En ese sentido, cabe destacar que la construcción de la colonialidad se erigió, igualmente, sobre la base de una prosa manuscrita en la lengua de Castilla, el castellano, a cuya superioridad lingüística apelaron los conquistadores para compilar, configurar, apuntalar e internalizar todo el espectro de subyugación política, económica, social, ideológica y cultural de los pobladores originarios, sumados, posteriormente, a la apología del tráfico y la esclavitud de los negros arrancados y secuestrados del continente africano.

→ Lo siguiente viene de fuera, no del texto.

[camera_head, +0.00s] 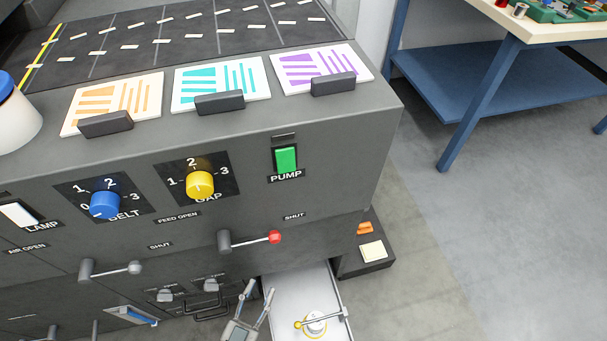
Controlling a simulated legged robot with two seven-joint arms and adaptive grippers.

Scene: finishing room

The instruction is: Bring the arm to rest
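My left gripper (258,290) reaches up from the bottom edge, with its two fingers spread apart. It is open, and nothing shows between the fingers. It appears in front of the dark machine's lower part, at the left side of an open white drawer (290,284). I cannot tell whether it touches the drawer. Most of its arm is out of the picture. My right gripper is not in view.
The dark grey machine (330,140) carries a blue knob (105,205), a yellow knob (200,184), a green switch (286,159) and a red-tipped lever (273,237). The drawer holds a white, yellow-ringed item (315,322).

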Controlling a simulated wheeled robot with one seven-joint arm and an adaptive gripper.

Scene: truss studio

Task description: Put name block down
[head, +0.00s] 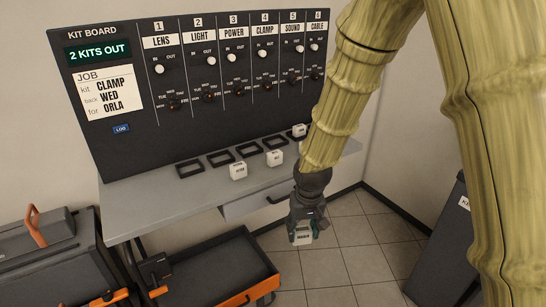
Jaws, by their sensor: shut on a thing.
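My gripper (303,222) is shut on a white name block (302,235) and holds it in the air, in front of the shelf's front edge and above the tiled floor. Its lettering is too small to read. Three other white blocks stand at the shelf's back right: one block (238,171), a second block (275,158) and a third block (299,130) by my arm. Several black frames, such as the leftmost frame (190,170), lie in a row on the grey shelf (150,204) below the kit board (120,120).
The job card (108,92) reads clamp, Wed, Orla. An open orange-edged drawer (215,275) sits low at the front, with a black case (50,262) left of it. A dark bin (447,245) stands at the right. The shelf's front left is clear.

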Precisamente, recurriendo a ese posicionamiento supremo, implícito en el recurso de la escritura, una gama extensa de colonialistas modernos y posmodernos, impugnan y menosprecian el enunciado Abya Yala bajo la premisa subyacente, consciente o inconscientemente, de que susodicho vocablo carece de bases históricas demostrables. No obstante, el resultado de ese negacionismo eurocéntrico contribuye a ignorar la oralidad lingüística como depositaria, de generación en generación, de la sabiduría o conocimiento tradicional de los pueblos originarios. Lamentablemente, esta desestimación colonialista ha traído como consecuencia a que numerosos académicos e investigadores recurran solamente al prodigio de la escrituridad lingüística como el método idóneo a emular, erróneamente, para el analisis, en términos de corrección y propiedad, de la lengua hablada.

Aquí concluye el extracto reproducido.